In tutorial 37, he explains how to use the stencil buffer to limit the influence of the lighting to only light up objects actually inside the light sphere. He describes how the stencil buffer is set up to decrease the stencil value when the depth test fails for front facing polygons and increase it for back facing polygons, resulting in the stencil buffer containing zeroes for all pixels belonging to objects outside the light sphere (as these will either be in front of the light sphere, leading to the depth test failing both for the front facing and the back facing polygons of the lights sphere, causing the stencil value to first decrease by one and then increase by one, or behind it, leading to neither front facing nor back facing polygons of the light sphere failing the test so the stencil value remains unchanged). Objects inside the sphere though cause the depth test to fail only for back facing polygons, leading to the stencil value being not zero. This will later be used to only render the light sphere on pixels for which the stencil value is not zero.

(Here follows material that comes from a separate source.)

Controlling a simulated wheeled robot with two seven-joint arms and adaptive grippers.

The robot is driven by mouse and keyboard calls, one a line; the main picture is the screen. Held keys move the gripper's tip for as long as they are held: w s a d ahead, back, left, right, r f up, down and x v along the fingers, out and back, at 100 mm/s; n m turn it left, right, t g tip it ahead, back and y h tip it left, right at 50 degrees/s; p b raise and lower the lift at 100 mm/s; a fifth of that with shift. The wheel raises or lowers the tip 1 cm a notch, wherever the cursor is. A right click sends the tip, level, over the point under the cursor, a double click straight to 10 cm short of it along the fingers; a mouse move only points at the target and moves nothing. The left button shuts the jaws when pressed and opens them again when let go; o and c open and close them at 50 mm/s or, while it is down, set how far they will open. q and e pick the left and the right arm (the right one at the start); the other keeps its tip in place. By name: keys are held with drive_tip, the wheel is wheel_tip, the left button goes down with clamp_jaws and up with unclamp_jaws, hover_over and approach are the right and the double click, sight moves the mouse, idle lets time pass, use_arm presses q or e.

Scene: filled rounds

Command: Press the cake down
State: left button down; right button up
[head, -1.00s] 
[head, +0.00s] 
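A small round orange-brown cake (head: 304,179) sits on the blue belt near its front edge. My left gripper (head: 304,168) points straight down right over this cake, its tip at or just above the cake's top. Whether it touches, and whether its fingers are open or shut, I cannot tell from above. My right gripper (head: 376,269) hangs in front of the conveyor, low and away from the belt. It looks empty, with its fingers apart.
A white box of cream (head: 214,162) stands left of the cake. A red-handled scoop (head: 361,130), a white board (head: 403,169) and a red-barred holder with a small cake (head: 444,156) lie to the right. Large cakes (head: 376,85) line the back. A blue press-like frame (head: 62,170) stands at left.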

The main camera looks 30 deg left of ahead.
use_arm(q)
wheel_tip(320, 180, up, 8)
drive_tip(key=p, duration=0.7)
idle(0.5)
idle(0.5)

So far, so good. But then there is a remark saying that the case when the camera is inside the light sphere is left as an exercise for the reader, and this comment puzzles me. Won't it still work the same way? If the camera is inside the light sphere, then objects in front of the light sphere will not be rendered at all (since they are behind the camera). Objects behind it will still not cause the depth test to fail for the back facing polygons of the light sphere (and the front facing polygons will of course not be rendered) so the stencil values for those pixels will still be zero. As for objects inside the light sphere, the depth test for the back facing polygons will fail, causing the stencil value to be different from zero. It seems to me that no special consideration will need to be taken for the case when the camera is inside the light sphere, but maybe I'm missing something. Can someone please help me figure this out?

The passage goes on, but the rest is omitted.